The date was December 26, 1941, in the middle of World War II, the place Bangkok, and it led to the formation of the Burma Independence Army by the “Thirty Comrades” under the leadership of Maj-Gen Aung San. He was the father of opposition leader Aung San Suu Kyi, currently under house arrest in Rangoon.

 

Garlands for the boys in olive green

 

More than a year earlier, Aung San had fled Burma when the British colonial power issued warrants for him and others in the independence movement who had gone underground. He first went to Amoy, China, which was then occupied by the Japanese.
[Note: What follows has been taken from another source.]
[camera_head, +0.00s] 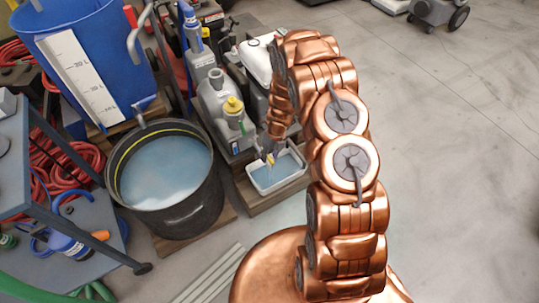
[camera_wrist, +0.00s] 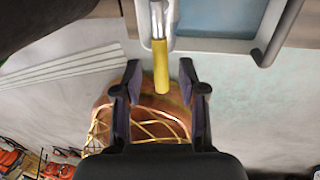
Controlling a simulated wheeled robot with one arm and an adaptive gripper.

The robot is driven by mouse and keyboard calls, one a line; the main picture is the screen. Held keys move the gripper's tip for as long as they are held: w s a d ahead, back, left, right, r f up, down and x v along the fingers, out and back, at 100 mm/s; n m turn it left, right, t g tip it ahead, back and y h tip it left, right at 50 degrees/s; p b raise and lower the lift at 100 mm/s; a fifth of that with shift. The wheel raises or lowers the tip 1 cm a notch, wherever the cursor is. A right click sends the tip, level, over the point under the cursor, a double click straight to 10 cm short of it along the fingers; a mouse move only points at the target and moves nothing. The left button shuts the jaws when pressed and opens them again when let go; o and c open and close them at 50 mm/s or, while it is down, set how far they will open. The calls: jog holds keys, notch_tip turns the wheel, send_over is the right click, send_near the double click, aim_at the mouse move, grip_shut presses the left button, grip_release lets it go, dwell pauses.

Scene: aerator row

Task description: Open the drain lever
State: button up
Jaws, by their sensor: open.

Then on to Japan where he was joined by other like-minded young Burmese men who formed the fabled “Thirty Comrades.” It was when the comrades—actually, only 28 by then—were traveling back to Burma with promises of Japanese military aid for their independence movement in December 1941, that they stopped in Bangkok and held their historic meeting.

 

The meeting also launched the Burma Independence Army which soon gained popularity when the comrades slipped back into Burma, and is regarded now with almost mythical awe. The heroic adventures of Aung San and his “Thirty Comrades” are now the stuff of legend.

 

Burmese nationalists had originally seen the outbreak of World War II as an opportunity to extort concessions from their British masters in exchange for support in the war effort.